Work to complete:
Produce an exact copy of the lines below that run from the line containing "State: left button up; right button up" to the line containing "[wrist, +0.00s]", inclusive; any picture is omitted.

** Begin **

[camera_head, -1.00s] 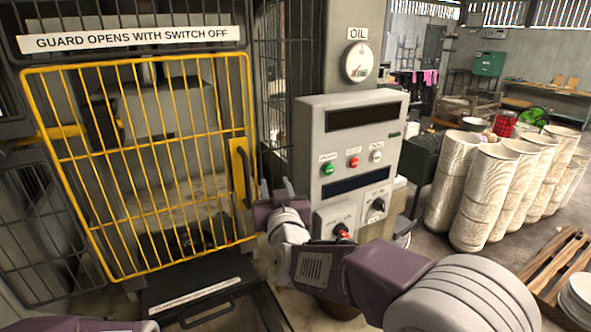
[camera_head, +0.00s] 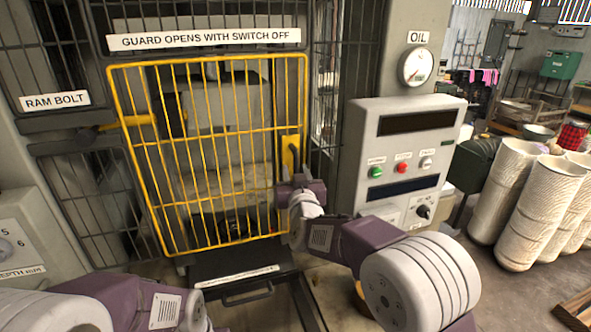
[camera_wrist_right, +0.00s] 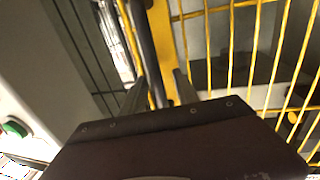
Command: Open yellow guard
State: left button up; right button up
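The yellow guard (camera_head: 290,146), a barred panel, sits in its grey frame and looks shut. A dark upright handle (camera_head: 295,157) is on a yellow plate at its right side. My right gripper (camera_head: 291,172) is at the handle's lower part. In the right wrist view the gripper (camera_wrist_right: 160,80) has its two fingers apart, with the handle (camera_wrist_right: 145,40) running between them and a gap showing at the right finger. Contact with the handle cannot be made out. My left arm shows at the bottom left, and its gripper is out of view.
A control panel (camera_head: 364,150) with buttons and a switch knob (camera_head: 423,211) stands right of the guard, close to my right arm. A black tray (camera_head: 215,263) juts out below the guard.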

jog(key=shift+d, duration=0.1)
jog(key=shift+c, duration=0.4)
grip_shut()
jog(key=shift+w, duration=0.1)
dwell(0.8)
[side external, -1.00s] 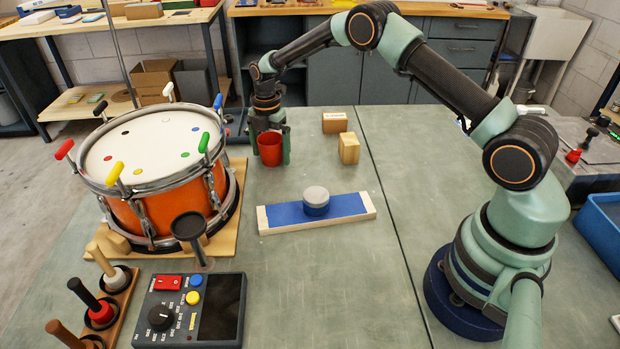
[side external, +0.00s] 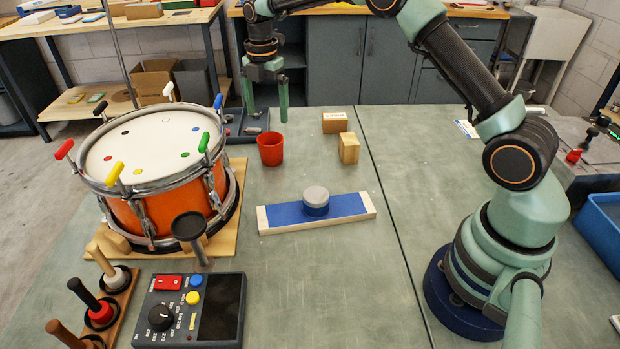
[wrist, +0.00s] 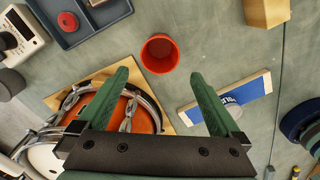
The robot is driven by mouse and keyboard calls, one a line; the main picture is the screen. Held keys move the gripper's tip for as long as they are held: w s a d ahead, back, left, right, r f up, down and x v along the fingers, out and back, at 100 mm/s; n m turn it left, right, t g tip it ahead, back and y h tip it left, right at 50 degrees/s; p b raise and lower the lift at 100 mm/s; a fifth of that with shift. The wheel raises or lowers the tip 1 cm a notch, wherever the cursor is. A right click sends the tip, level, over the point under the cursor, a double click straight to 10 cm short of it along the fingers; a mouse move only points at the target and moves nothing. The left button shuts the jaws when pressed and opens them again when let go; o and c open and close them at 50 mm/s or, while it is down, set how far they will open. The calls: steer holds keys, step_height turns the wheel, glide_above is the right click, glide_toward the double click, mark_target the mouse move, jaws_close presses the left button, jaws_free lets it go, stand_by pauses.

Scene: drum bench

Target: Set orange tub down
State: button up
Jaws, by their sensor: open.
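The orange-red tub (side external: 270,149) stands upright on the green bench top, just right of the drum, with nothing touching it. In the wrist view the tub (wrist: 159,54) shows its open mouth, beyond the fingertips and between their lines. My gripper (side external: 267,108) is open and empty, raised above and behind the tub in the side view. Its two green fingers (wrist: 161,80) are spread wide in the wrist view.
The drum (side external: 152,165) with coloured lug handles is left of the tub. Two wooden blocks (side external: 334,122) (side external: 349,148) stand to its right. A blue-topped board (side external: 340,205) with a grey-capped puck (side external: 316,200) lies in front. A control box (side external: 190,309) is nearer. The bench's right middle is clear.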

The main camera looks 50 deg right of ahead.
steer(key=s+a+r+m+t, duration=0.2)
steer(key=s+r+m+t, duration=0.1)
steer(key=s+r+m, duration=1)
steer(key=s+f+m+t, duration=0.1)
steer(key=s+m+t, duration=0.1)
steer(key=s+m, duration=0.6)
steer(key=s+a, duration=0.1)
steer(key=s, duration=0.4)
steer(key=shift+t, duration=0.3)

** End **

Written reply:
State: left button up; right button up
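The yellow guard (camera_head: 290,146), a barred panel, sits in its grey frame and looks shut. A dark upright handle (camera_head: 295,157) is on a yellow plate at its right side. My right gripper (camera_head: 291,172) is at the handle's lower part. In the right wrist view the gripper (camera_wrist_right: 160,80) has its two fingers apart, with the handle (camera_wrist_right: 145,40) running between them and a gap showing at the right finger. Contact with the handle cannot be made out. My left arm shows at the bottom left, and its gripper is out of view.
A control panel (camera_head: 364,150) with buttons and a switch knob (camera_head: 423,211) stands right of the guard, close to my right arm. A black tray (camera_head: 215,263) juts out below the guard.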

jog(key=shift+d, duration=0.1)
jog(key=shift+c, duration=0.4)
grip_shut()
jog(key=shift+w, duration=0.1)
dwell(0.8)
[side external, -1.00s] 
[side external, +0.00s] 
[wrist, +0.00s] 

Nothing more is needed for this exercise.